AI + Crisis Communications
What should boards ask management about AI?
Quick Answer
Boards should ask five questions: Where is AI making decisions on our behalf? Who reviews those decisions? How would we know if a model misbehaved publicly? What is our disclosure posture? And who owns the reputational consequence?
Move from policy to posture
Most AI policies describe intent. Few describe behavior under stress.
Boards should request not the policy, but a walkthrough of how it would perform in three realistic incident scenarios.
A policy that cannot be enacted in under an hour by a named individual is not a control. It is documentation.
Five governance questions
Where is AI making decisions on our behalf, and at what financial or human consequence?
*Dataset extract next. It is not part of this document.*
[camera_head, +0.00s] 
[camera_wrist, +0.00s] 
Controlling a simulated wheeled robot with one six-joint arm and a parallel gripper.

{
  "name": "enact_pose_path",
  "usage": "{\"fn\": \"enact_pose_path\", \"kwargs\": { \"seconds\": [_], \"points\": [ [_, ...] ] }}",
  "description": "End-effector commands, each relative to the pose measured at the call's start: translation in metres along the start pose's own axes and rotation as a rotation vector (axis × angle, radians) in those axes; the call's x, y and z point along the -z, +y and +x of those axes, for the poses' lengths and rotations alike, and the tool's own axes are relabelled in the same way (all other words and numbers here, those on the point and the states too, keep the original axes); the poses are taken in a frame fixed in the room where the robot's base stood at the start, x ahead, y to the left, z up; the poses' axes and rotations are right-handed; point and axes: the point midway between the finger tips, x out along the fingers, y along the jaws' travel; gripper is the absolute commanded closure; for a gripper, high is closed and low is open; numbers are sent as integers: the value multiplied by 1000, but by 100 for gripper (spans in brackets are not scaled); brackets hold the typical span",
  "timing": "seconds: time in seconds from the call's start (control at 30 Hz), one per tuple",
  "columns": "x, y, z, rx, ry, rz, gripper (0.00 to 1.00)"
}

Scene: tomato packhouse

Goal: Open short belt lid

Who reviews those decisions on a defined cadence, and what authority do they hold to halt a model?
If a customer-facing model misbehaved publicly, how would we know — and how quickly?
What is our disclosure posture: proactive, reactive, or undefined?
Who, by name, owns the reputational consequence of AI behavior?
“Policy describes intent. Posture describes behavior under stress.”
The vendor question
Boards often treat third-party AI as third-party risk. The public does not. When a vendor's model produces a harmful output under the organization's name, the reputational consequence is fully internal.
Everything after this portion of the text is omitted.